The acceleration of the particle is? The velocity of the particle at the start of the timing is? The distance it had travelled before timing started was?
Apparently, the velocity of the particle at the start of the timing is not 0 m/s
On
Let's observe picture bellow.We can write next equations:
$x=\frac{1}{2}at_x^{2}$ ; $v_A=at_x$; $v_B=v_A+at_1$; $s_1=v_At_1+\frac{1}{2}at_1^{2}$; $s_2=v_Bt_2+\frac{1}{2}at_2^{2}$
$s_1=4at_x+8a \Rightarrow 12=4at_x+8a \Rightarrow at_x=3-2a$
$s_2=(at_x+4a)5+\frac{25}{2}a \Rightarrow 6=at_x+4a+\frac{5}{2}a \Rightarrow 12=2at_x+13a$ , Since that :
$12=2(3-2a)+13a \Rightarrow a=\frac{2}{3}\frac{m}{s^2} \Rightarrow t_x=\frac{5}{2}sec$, $ v_A=at_x \Rightarrow v_A=\frac{5}{3} \frac{m}{s}$ and $x=\frac{1}{2}at_x^{2} \Rightarrow x=\frac{25}{12} m$
Use $s=ut+\frac{1}{2}at^2$.We are told that $u=0$.
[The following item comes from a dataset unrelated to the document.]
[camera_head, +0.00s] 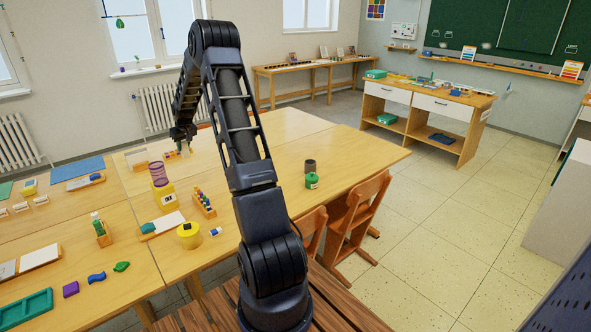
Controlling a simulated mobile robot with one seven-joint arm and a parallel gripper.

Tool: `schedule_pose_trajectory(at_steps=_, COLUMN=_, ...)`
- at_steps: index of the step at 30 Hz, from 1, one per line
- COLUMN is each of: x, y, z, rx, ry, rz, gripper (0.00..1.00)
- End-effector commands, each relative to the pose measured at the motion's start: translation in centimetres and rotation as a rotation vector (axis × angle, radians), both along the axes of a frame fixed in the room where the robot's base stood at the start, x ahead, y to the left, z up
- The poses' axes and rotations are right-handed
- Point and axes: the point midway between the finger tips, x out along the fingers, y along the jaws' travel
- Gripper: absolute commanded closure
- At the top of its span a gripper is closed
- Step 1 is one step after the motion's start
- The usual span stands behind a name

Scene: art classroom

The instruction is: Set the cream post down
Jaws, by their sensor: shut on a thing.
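My gripper (183,138) is at the far left end of my arm, over the far part of the wooden table (285,125). It points down and is shut on the cream post (185,148). The post looks small and upright, and only its lower part shows below the fingers. I cannot tell whether its foot touches the tabletop.
Close in front of the gripper stand a purple see-through cylinder (157,172) and a yellow block (164,191). The table's back right is clear.

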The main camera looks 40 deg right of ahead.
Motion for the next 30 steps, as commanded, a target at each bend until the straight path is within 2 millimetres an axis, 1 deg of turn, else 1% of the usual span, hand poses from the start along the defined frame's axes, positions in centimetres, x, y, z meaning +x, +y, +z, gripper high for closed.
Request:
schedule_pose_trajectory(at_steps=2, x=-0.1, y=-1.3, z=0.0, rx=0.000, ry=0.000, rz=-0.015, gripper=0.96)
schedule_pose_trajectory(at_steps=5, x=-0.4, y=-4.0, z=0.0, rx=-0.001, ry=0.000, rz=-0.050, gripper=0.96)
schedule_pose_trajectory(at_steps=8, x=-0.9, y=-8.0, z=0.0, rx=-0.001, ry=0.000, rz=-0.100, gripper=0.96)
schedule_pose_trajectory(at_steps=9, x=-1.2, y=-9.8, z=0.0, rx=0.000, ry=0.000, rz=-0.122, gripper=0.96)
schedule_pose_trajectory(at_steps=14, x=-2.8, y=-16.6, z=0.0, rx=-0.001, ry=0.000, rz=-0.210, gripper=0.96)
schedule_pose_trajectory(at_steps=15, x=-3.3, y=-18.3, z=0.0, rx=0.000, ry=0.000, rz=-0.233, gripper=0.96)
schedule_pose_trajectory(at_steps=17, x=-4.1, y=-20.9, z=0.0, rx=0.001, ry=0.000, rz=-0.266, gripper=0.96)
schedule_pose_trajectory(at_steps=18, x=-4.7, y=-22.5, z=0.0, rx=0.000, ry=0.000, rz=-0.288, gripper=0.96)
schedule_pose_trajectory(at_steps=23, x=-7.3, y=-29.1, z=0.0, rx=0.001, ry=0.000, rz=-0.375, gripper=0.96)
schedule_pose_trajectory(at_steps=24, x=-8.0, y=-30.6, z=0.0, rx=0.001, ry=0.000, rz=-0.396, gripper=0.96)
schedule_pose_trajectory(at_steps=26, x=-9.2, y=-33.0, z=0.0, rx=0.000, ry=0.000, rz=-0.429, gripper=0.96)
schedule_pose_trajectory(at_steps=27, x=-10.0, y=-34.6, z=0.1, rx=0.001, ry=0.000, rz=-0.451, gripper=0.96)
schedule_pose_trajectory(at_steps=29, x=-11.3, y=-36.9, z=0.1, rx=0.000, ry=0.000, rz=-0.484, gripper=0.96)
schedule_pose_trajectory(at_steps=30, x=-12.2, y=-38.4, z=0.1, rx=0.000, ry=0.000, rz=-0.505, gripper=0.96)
Let the timing start at time $t$ and at distance $s$.
$s=\frac{1}{2}at^2$
$s+12=\frac{1}{2}a(t+4)^2$
$s+42=\frac{1}{2}a(t+9)^2$
Solving these gives $a=\frac{2}{3}$, $t=\frac{5}{2}$ and $s=\frac{25}{12}$.
For the velocity, use $v^2=u^2+2as$.